◆ **THE REQUEST**: Locate each line in the records containing "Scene". Copy it.

◆ **GIVEN INFORMATION**:
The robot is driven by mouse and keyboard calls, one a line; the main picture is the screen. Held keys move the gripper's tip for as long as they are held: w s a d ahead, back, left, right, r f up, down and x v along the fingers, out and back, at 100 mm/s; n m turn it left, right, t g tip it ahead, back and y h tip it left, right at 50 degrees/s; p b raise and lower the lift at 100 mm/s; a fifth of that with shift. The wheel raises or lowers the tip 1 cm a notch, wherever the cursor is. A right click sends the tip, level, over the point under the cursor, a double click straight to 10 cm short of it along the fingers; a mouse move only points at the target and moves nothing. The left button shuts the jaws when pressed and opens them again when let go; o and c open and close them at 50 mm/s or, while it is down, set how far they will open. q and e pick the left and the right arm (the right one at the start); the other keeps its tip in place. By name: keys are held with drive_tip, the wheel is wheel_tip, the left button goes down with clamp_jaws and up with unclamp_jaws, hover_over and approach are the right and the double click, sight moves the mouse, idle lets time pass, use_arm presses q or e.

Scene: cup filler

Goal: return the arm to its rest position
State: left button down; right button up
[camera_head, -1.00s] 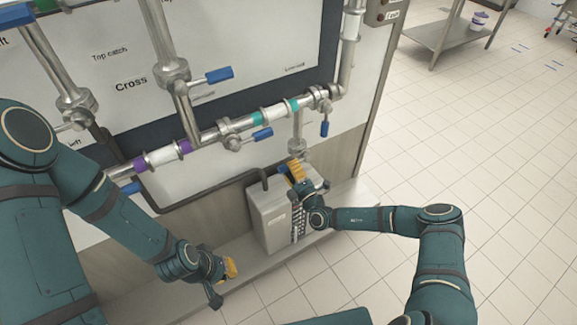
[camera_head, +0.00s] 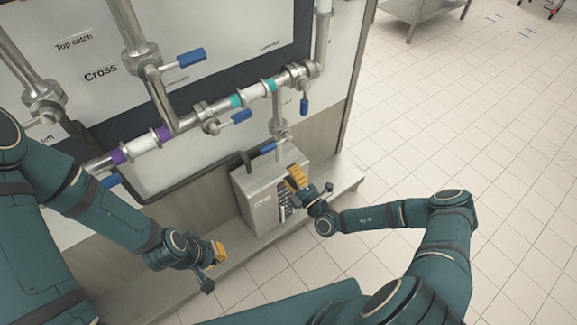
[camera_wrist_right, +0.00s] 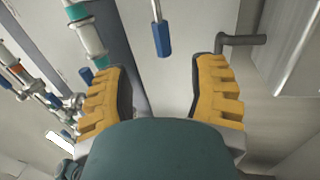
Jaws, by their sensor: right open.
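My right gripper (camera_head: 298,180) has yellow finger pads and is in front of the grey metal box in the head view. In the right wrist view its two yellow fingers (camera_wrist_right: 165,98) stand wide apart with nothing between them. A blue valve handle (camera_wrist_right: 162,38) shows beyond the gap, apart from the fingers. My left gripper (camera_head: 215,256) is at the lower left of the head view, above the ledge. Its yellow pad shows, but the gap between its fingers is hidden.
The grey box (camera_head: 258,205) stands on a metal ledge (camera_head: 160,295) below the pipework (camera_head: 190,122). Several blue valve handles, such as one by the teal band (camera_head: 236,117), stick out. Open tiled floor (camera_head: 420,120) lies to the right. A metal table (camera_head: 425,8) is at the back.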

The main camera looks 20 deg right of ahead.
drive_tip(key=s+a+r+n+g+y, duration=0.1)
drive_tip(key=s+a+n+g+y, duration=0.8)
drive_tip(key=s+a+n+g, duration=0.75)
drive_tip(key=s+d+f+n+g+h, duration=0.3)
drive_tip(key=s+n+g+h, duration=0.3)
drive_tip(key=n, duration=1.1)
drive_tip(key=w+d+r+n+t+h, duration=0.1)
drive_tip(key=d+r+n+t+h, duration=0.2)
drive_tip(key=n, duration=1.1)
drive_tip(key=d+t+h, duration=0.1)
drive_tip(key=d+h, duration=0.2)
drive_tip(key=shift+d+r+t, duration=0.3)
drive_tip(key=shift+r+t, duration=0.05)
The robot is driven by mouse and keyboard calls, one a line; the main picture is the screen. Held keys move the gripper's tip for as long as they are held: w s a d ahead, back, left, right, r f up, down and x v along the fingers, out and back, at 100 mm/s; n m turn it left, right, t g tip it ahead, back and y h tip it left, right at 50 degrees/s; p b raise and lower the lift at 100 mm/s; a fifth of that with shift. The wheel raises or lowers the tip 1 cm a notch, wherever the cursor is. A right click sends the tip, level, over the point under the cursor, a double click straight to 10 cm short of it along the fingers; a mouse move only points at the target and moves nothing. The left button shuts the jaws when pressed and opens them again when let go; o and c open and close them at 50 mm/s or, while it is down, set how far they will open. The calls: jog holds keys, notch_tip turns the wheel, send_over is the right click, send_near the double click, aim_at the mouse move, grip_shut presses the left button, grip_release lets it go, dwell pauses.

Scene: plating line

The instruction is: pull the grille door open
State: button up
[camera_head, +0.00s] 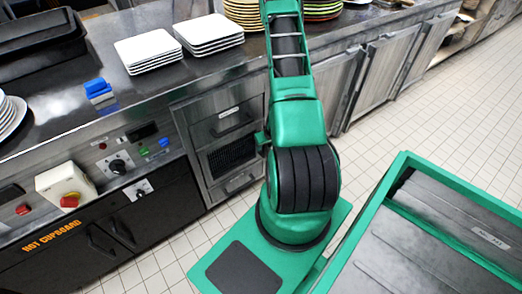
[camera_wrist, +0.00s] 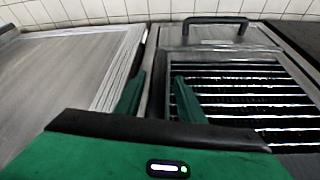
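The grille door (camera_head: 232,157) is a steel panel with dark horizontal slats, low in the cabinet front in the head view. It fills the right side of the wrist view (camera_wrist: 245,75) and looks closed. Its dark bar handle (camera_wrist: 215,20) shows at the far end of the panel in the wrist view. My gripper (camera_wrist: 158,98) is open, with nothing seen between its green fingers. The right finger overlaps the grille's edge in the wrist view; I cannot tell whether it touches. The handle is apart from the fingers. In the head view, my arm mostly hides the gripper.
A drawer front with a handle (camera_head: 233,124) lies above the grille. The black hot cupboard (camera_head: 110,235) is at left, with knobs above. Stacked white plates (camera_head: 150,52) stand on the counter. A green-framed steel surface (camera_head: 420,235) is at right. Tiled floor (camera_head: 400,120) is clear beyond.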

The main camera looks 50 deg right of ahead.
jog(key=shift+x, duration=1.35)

◆ **WORKED ANSWER**:
Scene: cup filler
Scene: plating line

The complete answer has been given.